- **TASK DIRECTIONS**
Begin at the line containing "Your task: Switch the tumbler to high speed" in the entries below and end at the line containing "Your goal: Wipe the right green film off"; transcribe that range exactly and nothing outside it.

[Data from robot episodes]
________________________
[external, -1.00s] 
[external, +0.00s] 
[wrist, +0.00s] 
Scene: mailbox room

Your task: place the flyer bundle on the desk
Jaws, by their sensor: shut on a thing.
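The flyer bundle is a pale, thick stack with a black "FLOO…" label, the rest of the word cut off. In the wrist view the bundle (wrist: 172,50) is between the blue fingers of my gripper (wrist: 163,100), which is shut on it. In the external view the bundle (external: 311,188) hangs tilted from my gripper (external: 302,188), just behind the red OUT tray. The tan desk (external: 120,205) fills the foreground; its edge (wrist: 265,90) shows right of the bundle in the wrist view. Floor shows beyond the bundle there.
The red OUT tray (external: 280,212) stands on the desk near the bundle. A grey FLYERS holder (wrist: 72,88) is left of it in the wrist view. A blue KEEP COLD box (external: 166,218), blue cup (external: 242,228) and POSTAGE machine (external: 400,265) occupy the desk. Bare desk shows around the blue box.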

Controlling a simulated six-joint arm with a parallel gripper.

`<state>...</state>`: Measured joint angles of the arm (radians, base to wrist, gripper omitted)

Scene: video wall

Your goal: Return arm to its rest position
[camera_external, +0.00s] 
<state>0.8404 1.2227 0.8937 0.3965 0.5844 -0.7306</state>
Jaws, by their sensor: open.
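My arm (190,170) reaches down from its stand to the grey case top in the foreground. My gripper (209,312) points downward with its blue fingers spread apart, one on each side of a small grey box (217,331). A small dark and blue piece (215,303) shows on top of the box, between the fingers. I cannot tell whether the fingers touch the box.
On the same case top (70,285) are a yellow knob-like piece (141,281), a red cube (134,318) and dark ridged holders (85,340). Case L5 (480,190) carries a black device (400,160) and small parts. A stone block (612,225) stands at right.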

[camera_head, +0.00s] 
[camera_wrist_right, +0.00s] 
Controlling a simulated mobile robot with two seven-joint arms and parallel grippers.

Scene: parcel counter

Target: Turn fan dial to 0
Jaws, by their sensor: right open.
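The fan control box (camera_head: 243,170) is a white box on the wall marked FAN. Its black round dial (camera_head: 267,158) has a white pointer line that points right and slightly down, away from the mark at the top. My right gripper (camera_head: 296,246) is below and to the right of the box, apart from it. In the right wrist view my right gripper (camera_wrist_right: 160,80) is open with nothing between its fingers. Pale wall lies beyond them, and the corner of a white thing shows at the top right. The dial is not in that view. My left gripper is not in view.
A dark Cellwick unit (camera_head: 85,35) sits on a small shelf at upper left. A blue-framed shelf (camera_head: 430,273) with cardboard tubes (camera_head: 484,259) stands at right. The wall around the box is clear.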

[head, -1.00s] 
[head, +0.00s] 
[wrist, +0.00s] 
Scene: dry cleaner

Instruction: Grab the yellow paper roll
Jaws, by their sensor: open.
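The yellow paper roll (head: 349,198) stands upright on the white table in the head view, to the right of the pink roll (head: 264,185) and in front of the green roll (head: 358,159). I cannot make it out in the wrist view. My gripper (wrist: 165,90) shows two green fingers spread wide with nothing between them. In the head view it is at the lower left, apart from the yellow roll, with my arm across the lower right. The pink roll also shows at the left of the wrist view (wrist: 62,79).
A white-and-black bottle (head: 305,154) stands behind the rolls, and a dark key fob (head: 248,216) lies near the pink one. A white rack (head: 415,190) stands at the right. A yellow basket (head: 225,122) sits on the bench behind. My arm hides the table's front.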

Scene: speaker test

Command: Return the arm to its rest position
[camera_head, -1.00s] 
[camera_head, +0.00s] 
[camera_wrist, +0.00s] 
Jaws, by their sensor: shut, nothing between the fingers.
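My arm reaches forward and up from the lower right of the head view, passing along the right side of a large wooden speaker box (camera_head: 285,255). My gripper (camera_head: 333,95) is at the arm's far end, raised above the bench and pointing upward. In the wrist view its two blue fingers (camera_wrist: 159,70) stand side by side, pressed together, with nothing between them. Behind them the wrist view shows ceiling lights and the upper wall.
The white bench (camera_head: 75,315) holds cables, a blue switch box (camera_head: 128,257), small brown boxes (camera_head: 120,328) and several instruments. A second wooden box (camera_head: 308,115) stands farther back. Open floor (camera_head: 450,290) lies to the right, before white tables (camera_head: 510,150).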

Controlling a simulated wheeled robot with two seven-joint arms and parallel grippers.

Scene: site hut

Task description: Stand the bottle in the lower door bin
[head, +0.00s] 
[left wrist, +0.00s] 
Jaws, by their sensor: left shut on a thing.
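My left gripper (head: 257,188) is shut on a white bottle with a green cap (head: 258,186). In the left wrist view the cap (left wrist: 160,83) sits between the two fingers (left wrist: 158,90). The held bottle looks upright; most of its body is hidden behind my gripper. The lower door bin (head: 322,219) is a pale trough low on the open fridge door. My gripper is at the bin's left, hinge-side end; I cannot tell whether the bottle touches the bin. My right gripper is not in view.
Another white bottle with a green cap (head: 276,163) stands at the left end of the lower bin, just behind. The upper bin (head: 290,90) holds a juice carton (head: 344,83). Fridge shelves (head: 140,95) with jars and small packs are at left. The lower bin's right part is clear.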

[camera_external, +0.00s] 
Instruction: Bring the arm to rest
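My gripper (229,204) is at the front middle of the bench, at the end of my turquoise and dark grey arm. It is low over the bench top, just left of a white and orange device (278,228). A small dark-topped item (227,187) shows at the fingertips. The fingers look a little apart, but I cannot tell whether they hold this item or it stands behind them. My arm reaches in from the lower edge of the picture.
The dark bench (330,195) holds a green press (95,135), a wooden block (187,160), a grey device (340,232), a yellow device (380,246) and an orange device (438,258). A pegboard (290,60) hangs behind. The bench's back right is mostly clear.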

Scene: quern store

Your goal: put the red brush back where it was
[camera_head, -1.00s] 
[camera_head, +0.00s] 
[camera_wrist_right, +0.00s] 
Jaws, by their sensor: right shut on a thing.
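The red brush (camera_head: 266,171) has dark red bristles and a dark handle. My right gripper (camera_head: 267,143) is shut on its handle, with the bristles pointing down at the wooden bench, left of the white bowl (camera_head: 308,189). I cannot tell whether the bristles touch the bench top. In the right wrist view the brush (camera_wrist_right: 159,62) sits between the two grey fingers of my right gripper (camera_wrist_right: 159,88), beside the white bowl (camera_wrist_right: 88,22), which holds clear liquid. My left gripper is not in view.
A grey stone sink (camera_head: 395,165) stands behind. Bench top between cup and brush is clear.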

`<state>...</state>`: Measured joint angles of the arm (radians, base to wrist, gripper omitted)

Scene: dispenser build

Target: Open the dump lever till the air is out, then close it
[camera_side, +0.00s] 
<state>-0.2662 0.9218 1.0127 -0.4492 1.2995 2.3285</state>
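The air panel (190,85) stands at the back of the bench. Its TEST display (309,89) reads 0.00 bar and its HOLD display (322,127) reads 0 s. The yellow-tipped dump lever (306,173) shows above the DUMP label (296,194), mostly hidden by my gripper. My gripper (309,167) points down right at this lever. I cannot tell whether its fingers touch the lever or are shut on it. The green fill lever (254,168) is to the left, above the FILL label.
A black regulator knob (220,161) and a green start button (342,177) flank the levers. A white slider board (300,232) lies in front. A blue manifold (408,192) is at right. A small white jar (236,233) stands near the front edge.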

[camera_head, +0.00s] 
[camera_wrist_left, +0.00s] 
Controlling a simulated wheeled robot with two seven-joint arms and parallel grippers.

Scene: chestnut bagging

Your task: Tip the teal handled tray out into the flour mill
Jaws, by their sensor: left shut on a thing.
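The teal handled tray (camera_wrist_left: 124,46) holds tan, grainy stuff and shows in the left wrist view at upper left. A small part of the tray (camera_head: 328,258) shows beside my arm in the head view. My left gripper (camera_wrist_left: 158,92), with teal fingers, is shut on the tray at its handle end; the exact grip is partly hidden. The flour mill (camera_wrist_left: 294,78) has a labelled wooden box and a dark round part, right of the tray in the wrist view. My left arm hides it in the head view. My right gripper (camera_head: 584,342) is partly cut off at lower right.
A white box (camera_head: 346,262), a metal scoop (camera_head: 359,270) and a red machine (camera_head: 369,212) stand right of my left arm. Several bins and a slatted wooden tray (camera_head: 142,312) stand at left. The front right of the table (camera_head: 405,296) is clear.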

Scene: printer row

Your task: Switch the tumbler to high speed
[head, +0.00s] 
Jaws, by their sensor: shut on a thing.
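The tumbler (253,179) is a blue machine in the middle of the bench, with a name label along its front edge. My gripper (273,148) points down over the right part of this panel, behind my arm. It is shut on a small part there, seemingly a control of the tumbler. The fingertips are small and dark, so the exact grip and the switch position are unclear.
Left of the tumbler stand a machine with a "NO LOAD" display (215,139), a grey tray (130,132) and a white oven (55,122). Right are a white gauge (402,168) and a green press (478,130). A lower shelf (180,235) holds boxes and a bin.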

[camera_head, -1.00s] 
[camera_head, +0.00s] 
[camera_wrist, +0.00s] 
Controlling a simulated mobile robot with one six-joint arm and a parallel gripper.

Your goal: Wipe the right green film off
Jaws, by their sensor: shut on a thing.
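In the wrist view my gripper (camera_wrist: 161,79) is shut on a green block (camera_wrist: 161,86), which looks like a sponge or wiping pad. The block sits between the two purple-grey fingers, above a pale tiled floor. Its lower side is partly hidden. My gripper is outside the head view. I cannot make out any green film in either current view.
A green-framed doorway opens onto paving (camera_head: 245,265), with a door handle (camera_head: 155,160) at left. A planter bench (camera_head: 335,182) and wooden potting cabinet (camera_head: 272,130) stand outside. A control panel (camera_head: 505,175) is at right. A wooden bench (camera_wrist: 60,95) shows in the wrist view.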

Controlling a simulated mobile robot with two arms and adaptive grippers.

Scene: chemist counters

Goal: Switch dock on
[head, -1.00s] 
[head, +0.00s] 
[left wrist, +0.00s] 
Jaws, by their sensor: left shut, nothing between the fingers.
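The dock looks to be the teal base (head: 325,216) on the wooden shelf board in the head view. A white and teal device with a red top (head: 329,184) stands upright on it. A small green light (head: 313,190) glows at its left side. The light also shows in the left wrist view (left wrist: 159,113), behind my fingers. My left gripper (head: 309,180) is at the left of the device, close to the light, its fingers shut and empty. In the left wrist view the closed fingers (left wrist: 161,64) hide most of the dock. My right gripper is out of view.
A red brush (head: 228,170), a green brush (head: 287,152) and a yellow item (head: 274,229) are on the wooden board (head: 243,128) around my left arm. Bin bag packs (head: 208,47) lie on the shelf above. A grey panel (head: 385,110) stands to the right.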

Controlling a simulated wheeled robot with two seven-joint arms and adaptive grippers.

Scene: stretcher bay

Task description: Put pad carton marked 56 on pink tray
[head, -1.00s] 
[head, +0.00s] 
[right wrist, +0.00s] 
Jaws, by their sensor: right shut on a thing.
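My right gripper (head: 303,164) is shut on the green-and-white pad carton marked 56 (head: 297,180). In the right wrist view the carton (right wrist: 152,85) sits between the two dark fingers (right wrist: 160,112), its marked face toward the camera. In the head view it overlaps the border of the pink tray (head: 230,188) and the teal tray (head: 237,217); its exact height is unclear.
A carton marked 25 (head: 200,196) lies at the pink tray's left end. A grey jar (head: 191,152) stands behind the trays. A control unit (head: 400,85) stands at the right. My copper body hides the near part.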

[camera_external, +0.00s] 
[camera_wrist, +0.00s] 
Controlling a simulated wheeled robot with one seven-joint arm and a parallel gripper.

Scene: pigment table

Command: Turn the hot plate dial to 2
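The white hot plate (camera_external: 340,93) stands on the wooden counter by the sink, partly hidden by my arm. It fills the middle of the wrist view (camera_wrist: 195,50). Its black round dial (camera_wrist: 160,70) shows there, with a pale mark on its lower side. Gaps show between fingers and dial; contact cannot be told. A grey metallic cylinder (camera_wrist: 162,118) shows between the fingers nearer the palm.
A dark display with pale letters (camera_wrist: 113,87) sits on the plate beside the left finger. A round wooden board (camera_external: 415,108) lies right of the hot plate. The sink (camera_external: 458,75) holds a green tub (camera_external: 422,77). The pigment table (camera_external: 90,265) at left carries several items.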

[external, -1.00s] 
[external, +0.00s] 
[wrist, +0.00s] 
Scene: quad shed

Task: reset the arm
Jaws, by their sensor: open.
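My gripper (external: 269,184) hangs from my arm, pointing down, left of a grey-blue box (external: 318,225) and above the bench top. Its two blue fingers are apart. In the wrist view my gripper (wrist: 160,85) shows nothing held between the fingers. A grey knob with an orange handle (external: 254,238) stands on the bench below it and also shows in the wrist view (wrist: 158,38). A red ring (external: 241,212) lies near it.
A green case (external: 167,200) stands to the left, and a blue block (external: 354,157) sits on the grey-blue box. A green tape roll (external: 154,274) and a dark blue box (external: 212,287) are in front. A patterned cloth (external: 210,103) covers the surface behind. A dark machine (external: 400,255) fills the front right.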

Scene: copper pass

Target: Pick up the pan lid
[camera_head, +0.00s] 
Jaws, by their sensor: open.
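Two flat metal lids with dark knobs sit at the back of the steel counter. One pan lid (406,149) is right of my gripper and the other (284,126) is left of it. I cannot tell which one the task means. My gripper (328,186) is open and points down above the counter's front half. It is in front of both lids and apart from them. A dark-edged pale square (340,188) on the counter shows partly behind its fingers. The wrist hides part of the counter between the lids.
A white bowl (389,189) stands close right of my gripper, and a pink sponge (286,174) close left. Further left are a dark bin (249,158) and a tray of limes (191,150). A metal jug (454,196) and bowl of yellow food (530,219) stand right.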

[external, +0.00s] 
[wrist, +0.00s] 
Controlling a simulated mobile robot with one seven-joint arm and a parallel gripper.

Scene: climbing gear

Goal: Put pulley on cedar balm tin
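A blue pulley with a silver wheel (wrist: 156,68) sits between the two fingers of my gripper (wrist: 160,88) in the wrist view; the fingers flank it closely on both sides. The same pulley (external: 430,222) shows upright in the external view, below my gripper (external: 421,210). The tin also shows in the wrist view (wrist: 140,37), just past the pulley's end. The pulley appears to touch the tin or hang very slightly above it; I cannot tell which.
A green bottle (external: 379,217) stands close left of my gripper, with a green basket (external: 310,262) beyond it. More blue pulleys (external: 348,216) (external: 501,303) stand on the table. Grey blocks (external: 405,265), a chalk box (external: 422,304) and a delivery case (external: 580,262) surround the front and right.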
________________________
- **TASK RESULT**
Your task: Switch the tumbler to high speed
[head, +0.00s] 
Jaws, by their sensor: shut on a thing.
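The tumbler (253,179) is a blue machine in the middle of the bench, with a name label along its front edge. My gripper (273,148) points down over the right part of this panel, behind my arm. It is shut on a small part there, seemingly a control of the tumbler. The fingertips are small and dark, so the exact grip and the switch position are unclear.
Left of the tumbler stand a machine with a "NO LOAD" display (215,139), a grey tray (130,132) and a white oven (55,122). Right are a white gauge (402,168) and a green press (478,130). A lower shelf (180,235) holds boxes and a bin.

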[camera_head, -1.00s] 
[camera_head, +0.00s] 
[camera_wrist, +0.00s] 
Controlling a simulated mobile robot with one six-joint arm and a parallel gripper.

Your goal: Wipe the right green film off

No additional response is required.